:: TO BE DONE ::
Give the count of lines in the data that include the string "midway", with no added remarks.

━━━━━ INFORMATION GIVEN

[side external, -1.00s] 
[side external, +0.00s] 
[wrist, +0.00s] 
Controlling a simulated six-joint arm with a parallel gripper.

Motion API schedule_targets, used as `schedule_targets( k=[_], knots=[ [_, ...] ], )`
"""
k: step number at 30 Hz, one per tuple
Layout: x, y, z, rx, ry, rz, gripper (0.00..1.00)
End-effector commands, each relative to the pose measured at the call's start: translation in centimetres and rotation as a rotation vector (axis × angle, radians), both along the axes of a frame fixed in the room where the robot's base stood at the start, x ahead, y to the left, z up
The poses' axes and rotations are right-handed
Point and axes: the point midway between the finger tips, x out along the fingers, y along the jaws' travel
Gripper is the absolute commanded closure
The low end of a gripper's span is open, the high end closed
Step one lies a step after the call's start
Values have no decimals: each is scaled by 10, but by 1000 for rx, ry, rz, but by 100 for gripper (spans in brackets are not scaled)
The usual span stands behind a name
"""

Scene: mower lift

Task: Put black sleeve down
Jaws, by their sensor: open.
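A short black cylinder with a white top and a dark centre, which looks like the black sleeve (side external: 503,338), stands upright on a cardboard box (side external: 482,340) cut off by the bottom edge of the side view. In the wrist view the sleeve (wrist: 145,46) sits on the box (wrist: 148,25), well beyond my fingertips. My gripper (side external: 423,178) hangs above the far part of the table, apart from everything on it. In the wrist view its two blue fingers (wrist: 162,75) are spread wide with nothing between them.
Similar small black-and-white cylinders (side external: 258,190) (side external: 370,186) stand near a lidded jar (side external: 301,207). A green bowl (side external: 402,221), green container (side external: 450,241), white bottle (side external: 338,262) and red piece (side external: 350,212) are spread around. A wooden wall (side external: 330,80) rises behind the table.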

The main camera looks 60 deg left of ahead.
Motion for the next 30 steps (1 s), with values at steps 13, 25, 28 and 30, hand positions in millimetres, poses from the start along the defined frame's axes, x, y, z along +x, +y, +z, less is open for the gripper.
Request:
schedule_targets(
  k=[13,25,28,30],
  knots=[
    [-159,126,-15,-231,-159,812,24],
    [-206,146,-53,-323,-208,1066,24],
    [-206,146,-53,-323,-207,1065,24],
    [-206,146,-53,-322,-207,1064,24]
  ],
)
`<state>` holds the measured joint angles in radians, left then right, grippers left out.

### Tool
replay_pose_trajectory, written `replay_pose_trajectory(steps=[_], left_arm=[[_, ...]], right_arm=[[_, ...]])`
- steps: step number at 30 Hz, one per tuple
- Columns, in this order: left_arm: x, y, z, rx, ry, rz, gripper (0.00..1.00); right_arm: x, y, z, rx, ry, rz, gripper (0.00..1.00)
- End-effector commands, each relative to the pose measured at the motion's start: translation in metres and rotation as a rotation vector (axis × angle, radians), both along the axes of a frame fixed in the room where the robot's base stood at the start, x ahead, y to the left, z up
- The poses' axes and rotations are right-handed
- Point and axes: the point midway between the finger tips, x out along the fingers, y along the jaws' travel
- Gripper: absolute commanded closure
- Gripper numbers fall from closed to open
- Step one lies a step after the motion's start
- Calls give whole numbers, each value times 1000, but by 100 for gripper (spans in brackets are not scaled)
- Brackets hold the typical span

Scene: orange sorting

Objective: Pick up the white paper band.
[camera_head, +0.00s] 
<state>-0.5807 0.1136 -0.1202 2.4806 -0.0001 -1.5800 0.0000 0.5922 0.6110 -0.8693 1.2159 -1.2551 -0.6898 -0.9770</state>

━━━━━━━━━━

:: RESULT FOR THIS TASK ::
2